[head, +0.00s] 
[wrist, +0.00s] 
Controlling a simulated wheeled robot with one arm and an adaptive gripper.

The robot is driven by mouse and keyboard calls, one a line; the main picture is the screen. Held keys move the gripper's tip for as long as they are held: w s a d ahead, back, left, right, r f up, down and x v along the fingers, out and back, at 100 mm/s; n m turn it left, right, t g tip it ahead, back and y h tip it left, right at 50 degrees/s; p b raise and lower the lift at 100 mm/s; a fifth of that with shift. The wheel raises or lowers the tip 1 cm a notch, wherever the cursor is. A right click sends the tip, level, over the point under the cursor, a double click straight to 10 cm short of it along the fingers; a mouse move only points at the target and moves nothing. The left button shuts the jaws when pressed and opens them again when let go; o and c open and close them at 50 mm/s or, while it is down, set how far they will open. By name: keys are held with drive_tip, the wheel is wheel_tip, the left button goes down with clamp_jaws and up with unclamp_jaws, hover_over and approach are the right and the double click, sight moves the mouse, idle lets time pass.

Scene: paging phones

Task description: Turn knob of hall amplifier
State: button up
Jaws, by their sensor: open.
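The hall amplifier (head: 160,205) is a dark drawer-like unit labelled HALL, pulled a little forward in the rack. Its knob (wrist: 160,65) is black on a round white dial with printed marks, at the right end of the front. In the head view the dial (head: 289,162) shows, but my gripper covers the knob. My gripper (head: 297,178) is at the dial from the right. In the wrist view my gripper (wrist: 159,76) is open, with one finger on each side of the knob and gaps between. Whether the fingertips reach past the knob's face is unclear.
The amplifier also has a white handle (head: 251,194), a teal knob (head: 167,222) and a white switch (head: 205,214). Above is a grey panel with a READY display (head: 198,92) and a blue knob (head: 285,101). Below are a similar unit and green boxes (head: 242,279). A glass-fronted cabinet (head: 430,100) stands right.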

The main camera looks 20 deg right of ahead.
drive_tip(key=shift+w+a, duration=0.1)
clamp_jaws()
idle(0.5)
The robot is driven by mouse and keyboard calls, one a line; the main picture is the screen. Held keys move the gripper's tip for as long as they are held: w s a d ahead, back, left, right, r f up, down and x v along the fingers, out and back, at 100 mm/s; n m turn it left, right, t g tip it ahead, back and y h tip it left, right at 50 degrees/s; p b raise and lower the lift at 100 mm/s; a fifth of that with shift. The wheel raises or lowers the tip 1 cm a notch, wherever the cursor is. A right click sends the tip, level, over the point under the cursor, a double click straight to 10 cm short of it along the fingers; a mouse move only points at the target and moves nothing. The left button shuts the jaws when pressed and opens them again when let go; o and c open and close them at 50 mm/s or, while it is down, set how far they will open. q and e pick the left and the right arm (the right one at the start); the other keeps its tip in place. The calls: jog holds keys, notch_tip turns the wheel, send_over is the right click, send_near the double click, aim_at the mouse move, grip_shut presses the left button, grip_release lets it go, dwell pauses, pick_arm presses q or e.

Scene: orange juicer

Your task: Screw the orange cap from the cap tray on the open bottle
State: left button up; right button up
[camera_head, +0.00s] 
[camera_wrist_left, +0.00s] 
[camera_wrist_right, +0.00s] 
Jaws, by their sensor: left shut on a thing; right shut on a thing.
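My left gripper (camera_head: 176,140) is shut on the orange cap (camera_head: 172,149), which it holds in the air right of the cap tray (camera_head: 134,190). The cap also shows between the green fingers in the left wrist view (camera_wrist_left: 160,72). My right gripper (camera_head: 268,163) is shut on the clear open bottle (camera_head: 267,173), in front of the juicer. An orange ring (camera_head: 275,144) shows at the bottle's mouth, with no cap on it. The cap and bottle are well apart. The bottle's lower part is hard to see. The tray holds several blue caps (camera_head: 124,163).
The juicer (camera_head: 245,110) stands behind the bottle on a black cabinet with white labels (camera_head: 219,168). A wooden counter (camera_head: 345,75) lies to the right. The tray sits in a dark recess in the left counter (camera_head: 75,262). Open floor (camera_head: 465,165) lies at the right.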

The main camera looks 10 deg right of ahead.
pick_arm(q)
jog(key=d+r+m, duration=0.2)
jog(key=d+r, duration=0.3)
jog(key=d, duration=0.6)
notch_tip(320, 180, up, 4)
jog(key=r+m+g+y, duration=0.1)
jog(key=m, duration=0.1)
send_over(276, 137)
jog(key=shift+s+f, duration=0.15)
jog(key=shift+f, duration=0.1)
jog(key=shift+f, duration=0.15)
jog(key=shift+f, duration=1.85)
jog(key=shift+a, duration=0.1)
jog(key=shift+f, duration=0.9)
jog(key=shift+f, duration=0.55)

◆ ◆ ◆ ◆

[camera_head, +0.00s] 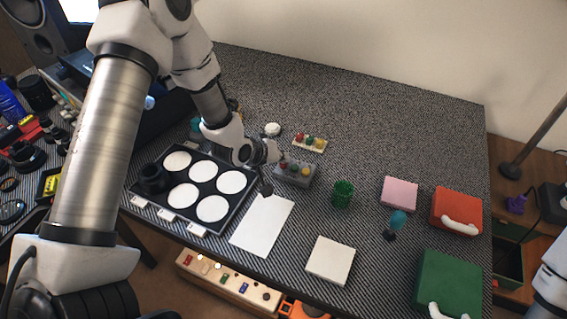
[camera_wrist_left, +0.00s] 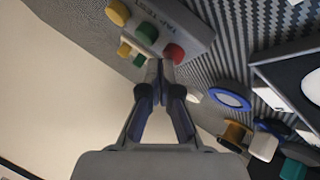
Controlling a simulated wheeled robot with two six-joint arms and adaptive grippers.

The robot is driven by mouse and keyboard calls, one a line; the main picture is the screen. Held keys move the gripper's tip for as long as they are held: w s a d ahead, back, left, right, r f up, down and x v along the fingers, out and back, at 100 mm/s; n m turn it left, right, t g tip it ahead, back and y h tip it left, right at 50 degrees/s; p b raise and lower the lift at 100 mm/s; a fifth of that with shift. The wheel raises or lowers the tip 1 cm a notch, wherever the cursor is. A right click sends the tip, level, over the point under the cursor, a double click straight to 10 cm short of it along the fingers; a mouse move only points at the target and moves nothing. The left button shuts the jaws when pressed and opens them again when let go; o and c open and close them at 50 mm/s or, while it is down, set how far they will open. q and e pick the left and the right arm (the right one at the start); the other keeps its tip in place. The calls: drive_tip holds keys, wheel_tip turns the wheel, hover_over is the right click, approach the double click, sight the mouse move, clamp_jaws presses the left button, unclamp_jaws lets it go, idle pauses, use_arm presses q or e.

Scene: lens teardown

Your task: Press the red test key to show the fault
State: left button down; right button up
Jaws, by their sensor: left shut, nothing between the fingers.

◆ ◆ ◆ ◆

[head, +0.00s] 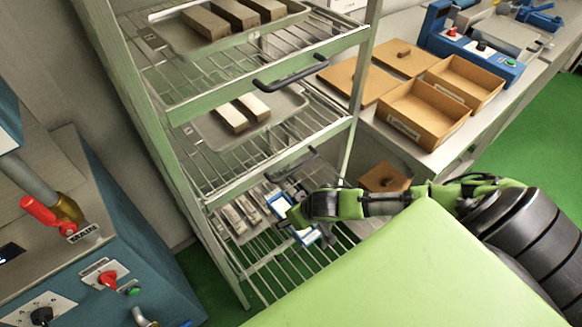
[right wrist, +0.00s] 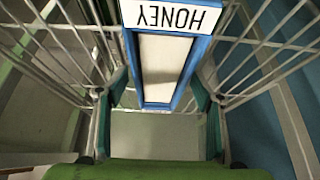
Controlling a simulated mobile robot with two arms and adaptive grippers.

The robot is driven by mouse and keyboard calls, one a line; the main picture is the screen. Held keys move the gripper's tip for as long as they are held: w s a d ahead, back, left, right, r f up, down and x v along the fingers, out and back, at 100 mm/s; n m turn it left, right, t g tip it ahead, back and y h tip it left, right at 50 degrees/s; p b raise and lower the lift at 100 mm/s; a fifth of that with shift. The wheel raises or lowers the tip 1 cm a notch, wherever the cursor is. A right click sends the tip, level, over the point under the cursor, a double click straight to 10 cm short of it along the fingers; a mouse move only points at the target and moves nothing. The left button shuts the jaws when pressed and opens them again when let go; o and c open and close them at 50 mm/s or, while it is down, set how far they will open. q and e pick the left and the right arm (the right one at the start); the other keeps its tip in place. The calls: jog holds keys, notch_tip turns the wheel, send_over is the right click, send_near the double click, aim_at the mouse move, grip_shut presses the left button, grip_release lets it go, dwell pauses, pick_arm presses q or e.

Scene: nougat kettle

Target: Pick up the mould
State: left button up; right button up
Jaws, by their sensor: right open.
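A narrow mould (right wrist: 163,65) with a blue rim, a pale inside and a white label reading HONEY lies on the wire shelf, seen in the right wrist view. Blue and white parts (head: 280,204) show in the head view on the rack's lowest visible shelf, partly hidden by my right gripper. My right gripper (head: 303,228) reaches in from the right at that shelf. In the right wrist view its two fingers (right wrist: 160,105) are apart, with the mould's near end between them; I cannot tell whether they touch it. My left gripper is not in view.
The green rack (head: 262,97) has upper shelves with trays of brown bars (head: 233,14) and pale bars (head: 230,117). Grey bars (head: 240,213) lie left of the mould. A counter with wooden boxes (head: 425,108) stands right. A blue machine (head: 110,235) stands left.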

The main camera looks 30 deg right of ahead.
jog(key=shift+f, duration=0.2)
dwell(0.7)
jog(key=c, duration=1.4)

◆ ◆ ◆ ◆

Transcribe, word for word, every line from the line with "Task description: Turn knob of hall amplifier" to the line with "State: button up", inclusive, and output nothing else.

Task description: Turn knob of hall amplifier
State: button up

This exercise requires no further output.